What you will do :: Return each line containing the string "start".

╭─ Dataset content

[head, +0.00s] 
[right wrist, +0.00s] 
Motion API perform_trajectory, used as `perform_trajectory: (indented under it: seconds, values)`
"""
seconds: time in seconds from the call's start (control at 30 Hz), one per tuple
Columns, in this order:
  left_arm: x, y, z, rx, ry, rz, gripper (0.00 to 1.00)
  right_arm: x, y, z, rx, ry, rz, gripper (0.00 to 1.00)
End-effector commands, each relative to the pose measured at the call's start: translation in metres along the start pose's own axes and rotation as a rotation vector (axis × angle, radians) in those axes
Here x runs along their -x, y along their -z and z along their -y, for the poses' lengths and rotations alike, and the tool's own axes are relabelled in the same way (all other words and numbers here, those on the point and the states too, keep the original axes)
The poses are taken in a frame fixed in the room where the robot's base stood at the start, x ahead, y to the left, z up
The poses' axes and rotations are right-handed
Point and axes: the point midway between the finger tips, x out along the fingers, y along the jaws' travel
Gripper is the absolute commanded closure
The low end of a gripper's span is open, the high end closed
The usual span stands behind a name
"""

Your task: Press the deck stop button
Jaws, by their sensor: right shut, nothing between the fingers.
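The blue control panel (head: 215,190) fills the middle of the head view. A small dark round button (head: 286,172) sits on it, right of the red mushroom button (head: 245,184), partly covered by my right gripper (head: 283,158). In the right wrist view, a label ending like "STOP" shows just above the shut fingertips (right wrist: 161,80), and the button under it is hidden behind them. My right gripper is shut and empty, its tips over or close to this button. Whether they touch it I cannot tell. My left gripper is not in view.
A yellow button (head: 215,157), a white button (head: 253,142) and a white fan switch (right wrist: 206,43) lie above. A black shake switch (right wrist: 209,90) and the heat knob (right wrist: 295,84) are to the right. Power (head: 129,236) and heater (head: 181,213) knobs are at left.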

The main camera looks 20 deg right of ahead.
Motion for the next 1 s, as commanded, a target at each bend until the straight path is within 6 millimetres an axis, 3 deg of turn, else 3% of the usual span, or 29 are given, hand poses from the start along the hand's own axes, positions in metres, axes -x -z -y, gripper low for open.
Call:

╰─

Answer for this exercise ::
seconds: time in seconds from the call's start (control at 30 Hz), one per tuple
End-effector commands, each relative to the pose measured at the call's start: translation in metres along the start pose's own axes and rotation as a rotation vector (axis × angle, radians) in those axes
The poses are taken in a frame fixed in the room where the robot's base stood at the start, x ahead, y to the left, z up
Motion for the next 1 s, as commanded, a target at each bend until the straight path is within 6 millimetres an axis, 3 deg of turn, else 3% of the usual span, or 29 are given, hand poses from the start along the hand's own axes, positions in metres, axes -x -z -y, gripper low for open.

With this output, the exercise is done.